• [Raw records]
----

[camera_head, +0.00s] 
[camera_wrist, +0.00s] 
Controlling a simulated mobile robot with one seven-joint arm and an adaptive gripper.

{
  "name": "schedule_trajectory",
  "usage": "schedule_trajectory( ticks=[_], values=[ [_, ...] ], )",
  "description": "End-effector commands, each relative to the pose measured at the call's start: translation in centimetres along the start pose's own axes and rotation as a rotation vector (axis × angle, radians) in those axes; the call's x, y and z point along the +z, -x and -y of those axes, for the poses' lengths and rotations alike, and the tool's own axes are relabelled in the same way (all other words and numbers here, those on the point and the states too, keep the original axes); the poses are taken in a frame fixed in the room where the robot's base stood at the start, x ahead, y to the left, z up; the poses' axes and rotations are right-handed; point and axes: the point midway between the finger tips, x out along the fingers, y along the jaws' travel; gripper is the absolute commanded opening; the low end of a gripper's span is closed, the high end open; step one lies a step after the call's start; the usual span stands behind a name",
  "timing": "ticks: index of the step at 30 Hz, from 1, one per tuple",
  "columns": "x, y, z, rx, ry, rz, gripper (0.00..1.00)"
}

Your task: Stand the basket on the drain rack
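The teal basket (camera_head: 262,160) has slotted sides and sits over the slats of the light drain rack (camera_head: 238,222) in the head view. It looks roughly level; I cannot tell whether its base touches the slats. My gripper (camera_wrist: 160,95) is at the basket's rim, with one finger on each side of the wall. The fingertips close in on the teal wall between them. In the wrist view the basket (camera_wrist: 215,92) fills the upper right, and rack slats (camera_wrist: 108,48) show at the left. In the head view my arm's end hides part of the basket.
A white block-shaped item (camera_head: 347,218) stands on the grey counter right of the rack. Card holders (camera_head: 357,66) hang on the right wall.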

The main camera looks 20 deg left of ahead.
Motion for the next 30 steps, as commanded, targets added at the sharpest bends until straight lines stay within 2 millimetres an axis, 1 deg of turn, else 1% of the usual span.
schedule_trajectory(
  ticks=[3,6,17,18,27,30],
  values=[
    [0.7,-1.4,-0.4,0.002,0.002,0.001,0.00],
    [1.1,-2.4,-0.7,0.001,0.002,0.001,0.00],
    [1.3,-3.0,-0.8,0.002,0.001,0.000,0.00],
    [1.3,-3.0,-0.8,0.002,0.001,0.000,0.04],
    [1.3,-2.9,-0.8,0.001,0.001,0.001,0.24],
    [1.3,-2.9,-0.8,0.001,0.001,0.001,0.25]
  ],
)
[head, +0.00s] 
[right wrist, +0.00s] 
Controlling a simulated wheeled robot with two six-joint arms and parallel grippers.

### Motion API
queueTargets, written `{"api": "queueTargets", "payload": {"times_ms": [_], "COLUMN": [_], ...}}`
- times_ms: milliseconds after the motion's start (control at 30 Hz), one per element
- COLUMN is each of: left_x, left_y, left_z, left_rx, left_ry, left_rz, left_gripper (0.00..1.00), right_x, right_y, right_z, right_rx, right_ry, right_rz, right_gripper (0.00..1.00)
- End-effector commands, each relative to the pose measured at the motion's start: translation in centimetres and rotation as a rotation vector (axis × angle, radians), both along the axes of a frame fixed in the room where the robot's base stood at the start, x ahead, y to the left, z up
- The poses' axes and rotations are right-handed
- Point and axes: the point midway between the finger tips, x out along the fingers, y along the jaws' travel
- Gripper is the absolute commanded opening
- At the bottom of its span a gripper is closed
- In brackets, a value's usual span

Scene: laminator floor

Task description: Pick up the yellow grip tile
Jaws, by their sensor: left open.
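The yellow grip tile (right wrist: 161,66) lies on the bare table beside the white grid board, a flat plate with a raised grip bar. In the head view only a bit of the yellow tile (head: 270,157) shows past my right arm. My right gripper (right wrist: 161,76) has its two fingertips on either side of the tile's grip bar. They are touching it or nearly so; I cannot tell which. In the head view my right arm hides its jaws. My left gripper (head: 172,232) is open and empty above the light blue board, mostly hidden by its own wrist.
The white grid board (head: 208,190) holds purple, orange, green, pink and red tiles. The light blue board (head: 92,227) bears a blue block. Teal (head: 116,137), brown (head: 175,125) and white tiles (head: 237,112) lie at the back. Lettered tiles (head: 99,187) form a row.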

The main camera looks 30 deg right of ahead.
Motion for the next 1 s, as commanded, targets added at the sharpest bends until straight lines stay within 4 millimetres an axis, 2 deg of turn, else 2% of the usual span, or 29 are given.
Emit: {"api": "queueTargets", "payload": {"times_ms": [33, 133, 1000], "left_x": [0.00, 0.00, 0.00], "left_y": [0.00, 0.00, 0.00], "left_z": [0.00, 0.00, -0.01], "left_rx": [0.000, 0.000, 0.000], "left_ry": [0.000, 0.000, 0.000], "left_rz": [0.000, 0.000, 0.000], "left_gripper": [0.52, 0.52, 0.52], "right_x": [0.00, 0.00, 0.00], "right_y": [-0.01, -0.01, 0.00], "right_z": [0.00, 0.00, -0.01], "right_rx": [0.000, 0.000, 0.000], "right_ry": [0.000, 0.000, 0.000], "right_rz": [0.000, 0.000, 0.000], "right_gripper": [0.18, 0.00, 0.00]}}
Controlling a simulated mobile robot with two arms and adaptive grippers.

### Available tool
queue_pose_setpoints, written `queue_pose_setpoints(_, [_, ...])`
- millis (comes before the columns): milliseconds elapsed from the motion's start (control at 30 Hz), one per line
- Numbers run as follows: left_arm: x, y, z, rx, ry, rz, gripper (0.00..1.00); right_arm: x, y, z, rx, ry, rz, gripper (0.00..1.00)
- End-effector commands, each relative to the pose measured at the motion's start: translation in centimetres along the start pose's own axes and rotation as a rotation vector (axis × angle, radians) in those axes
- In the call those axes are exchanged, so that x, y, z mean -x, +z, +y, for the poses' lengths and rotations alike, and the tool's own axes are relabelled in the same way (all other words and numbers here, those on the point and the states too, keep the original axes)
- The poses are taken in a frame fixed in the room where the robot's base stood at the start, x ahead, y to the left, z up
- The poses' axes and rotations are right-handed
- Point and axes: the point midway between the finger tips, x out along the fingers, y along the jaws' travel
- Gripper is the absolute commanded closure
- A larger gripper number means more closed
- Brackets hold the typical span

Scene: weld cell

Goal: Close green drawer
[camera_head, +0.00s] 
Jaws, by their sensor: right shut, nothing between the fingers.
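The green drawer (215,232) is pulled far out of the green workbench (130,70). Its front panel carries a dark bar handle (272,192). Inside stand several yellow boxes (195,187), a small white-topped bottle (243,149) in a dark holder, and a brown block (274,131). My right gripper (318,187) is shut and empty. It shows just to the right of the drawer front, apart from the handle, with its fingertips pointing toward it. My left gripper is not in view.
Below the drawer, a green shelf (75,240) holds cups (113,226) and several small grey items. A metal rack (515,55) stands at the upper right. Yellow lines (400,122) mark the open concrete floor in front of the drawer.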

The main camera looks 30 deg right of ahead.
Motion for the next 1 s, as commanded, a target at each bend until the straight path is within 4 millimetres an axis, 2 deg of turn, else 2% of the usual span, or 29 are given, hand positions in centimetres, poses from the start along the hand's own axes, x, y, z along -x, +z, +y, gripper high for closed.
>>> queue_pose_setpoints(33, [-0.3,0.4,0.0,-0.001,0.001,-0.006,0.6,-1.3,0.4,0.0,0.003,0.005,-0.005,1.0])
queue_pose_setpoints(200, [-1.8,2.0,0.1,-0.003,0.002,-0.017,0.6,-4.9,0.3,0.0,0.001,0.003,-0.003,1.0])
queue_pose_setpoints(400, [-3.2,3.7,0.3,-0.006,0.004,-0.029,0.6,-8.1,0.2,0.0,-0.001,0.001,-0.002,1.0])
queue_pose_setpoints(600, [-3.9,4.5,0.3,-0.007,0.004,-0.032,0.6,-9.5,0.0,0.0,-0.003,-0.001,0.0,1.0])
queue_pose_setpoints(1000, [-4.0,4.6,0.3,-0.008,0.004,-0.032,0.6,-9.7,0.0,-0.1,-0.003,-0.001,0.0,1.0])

----

• [Problem description] Extract and reproduce exactly the lines opening with the line containing "### Available tool" and closing with the line containing "motion's start: translation in centimetres along", inclusive.

• [Exercise answer]
### Available tool
queue_pose_setpoints, written `queue_pose_setpoints(_, [_, ...])`
- millis (comes before the columns): milliseconds elapsed from the motion's start (control at 30 Hz), one per line
- Numbers run as follows: left_arm: x, y, z, rx, ry, rz, gripper (0.00..1.00); right_arm: x, y, z, rx, ry, rz, gripper (0.00..1.00)
- End-effector commands, each relative to the pose measured at the motion's start: translation in centimetres along the start pose's own axes and rotation as a rotation vector (axis × angle, radians) in those axes

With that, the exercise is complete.